Seine links-liberale Einstellung und seine sozialkritischen Analysen der ökonomischen und gesellschaftlichen Verhältnisse machten ihn zu einem Außenseiter unter den Akademikern der Kaiserzeit. Als Gegner des wilhelminischen Militarismus nahm er eine pazifistische Haltung ein, so dass er trotz weithin anerkannter Reputation als Nationalökonom keine Berufung auf einen Lehrstuhl erhielt. Er arbeitete als Honorarprofessor und Privatdozent u. a. an der „Humboldt-Akademie“ und an der „Freien-Hochschule“ in Berlin.

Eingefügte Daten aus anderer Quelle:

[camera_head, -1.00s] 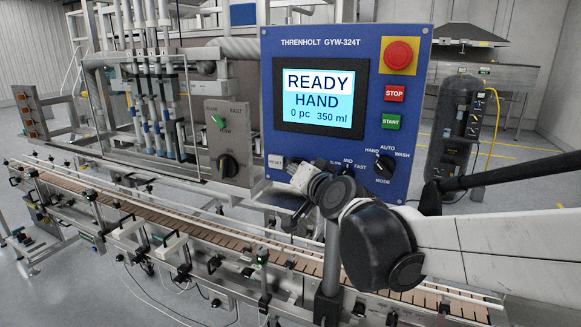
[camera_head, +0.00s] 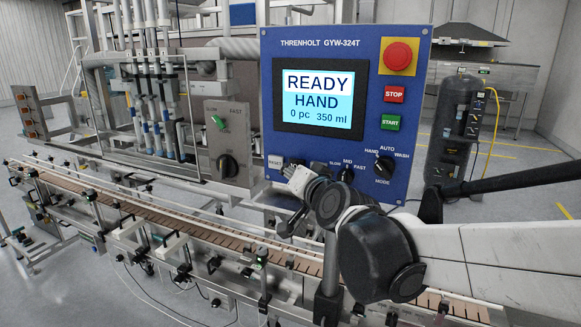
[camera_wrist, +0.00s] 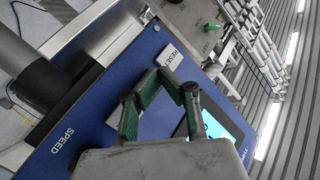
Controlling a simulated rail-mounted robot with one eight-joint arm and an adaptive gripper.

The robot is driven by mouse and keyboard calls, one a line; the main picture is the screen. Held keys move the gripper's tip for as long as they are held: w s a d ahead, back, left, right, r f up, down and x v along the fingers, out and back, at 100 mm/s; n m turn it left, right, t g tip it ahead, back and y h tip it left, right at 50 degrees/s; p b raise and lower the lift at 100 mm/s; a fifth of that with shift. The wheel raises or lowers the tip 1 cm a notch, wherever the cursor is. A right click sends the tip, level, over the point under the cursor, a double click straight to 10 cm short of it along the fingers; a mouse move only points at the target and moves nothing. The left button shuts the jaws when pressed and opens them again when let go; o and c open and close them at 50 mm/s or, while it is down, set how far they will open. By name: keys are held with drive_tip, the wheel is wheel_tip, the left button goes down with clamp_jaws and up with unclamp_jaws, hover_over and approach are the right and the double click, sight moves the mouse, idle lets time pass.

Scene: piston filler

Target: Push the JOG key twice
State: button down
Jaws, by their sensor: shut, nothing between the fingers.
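The blue control panel (camera_head: 350,150) stands facing me; its screen (camera_head: 318,100) reads READY, HAND, 0 pc, 350 ml. No key marked JOG is readable; the panel's lower left is partly covered by my arm. A pale RESET key (camera_head: 276,162) is at the lower left corner, and it also shows in the wrist view (camera_wrist: 173,54). My gripper (camera_wrist: 168,80) is shut and empty, with green fingers, close over the panel beside RESET. I cannot tell whether it touches. In the head view its tips are not clear. The mode knob (camera_head: 384,166) appears turned to HAND.
The speed knob (camera_head: 346,173) is just right of my wrist. The STOP key (camera_head: 394,94), START key (camera_head: 390,122) and red emergency button (camera_head: 398,55) are higher up. A conveyor (camera_head: 180,220) runs below. A grey box with a knob (camera_head: 228,145) is to the left.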

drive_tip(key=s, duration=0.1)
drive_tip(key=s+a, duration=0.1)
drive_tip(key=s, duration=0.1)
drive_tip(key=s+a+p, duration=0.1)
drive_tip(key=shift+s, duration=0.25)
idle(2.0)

Die deutsche Niederlage im Ersten Weltkrieg sah Oskar Stillich als logisches Ergebnis der weltpolitischen Hybris des Wilhelminismus vor dem Kriegsausbruch. So gab er im Sinne des Bundes Entschiedener Schulreformer, den er mit Vorträgen und Veröffentlichungen[1] unterstützte, 1922 einen „Katechismus des Friedensvertrages für Jugend und Volk“ heraus.[2] Neben Ludwig Quidde gehörte er zu den wenigen namhaften Stimmen in der Weimarer Republik, die die Legitimität des Versailler Friedensvertrages eingedenk der annexionistischen deutschen Kriegsziele[3] verteidigten und in ihm die Chance für eine friedliche und demokratische Zukunft sahen. Damit reihte er sich vom Standpunkt der deutschnationalen und nationalsozialistischen Gegner der Demokratie bei den „Novemberverbrechern“ ein.

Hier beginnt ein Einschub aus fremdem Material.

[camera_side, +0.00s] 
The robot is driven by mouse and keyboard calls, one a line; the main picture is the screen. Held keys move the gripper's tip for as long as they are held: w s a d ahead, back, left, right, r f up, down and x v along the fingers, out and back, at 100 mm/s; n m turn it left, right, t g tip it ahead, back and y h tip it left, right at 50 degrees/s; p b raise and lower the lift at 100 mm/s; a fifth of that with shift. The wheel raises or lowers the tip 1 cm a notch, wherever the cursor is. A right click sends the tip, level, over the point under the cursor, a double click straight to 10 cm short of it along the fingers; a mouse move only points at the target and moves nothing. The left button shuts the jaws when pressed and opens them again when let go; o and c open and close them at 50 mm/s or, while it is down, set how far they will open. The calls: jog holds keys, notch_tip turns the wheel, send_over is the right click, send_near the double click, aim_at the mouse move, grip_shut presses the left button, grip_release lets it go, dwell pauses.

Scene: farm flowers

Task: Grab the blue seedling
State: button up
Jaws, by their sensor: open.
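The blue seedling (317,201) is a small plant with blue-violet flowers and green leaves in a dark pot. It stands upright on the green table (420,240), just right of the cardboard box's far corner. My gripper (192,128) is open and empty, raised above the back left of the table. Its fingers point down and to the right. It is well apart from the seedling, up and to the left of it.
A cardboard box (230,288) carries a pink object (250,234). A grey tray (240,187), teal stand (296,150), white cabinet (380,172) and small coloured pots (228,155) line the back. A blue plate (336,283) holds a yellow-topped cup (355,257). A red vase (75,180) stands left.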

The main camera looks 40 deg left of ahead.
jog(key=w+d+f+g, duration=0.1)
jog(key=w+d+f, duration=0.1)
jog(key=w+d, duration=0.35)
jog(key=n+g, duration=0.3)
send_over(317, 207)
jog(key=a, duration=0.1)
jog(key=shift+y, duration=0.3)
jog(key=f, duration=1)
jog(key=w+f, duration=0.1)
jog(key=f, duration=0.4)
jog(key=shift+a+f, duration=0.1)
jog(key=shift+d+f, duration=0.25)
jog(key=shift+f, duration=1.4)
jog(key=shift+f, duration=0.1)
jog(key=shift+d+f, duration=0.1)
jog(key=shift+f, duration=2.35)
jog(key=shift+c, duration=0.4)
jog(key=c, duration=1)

Oskar Stillich wurde nach der Machtergreifung die Lehrtätigkeit untersagt, seine Bücher wurden verboten und er erhielt Schreibverbot. Als Privatgelehrter ging er in die innere Emigration und trat ab 1933 nicht mehr öffentlich in Erscheinung. Letztmals wird sein Name 1935 – wahrscheinlich versehentlich – in Kürschners Deutschem Gelehrten-Kalender erwähnt.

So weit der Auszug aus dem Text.